Kane’s gorgeous 60-yard pass to Son, ball released and run timed in seemingly effortless sync, that begot the opener meant the pair had combined lethally for the seventh time this season. Number eight felt like rather less of a telepathic feat given Kane had plenty to do – namely slip the ball through Declan Rice’s legs and thrash a daisycutter past Fabianski – when handed possession by Son just outside the area. Son could also be credited, if one wished, with a pre-assist in feeding Sergio Reguilón before the left-back dinked a perfect cross on to the leaping Kane’s forehead.
Tottenham were playing marvellous football: fast, instinctive, one- and two-touch, once again a world away from the stodge that marked José Mourinho’s early months in charge.
A week ago Reguilón, the less-celebrated of Spurs’ September signings from Real but an ambitious and exciting presence at left-back, had contributed to a popular current internet meme. “How it started,” he wrote above a photo taken of him and Bale in March 2014, when Reguilón was a teenage hopeful in Real’s academy and the older player was enjoying a fine first season at the Bernabéu. “How it’s going,” he captioned a second picture of the pair in Spurs kit during their unveiling at the stadium.
Bale’s 23-minute cameo felt like ripe material for something similar.
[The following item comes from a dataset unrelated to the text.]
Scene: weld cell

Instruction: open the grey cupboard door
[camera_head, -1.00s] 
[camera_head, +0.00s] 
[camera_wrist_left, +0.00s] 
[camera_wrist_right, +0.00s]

How it started was with another attempt from those behind the storyboard to make things go to plan. He had been waiting to come on for three minutes when Ogbonna, with a reckless foul 30 yards out, appeared to set the stars in alignment. On to the pitch jogged Bale, mouth pursed and beeline made for the ball. It had been set down to his liking and Son offered no argument as he marked his run-up and then began that familiar, head-on approach. His second first touch on a Spurs shirt went over the wall, on target, and down the throat of Fabianski.
They were still 3-0 up – at that point; by full-time, 3-3 and a costly miss was how it was going. Quickly enough, thoughts spooled back to the late 2000s and the two years it took Bale to be involved in a Premier League win after joining Tottenham. Back then he could barely catch a break, with those key contributions he did make being undone by failures at the other end. In truth, Spurs’ collapse owed far more to their habit of switching off defensively than to Bale’s inability to finish off his own fine work. During his first spell, that long famine came to precede a sumptuous feast; Tottenham will hope history repeats itself on fast-forward.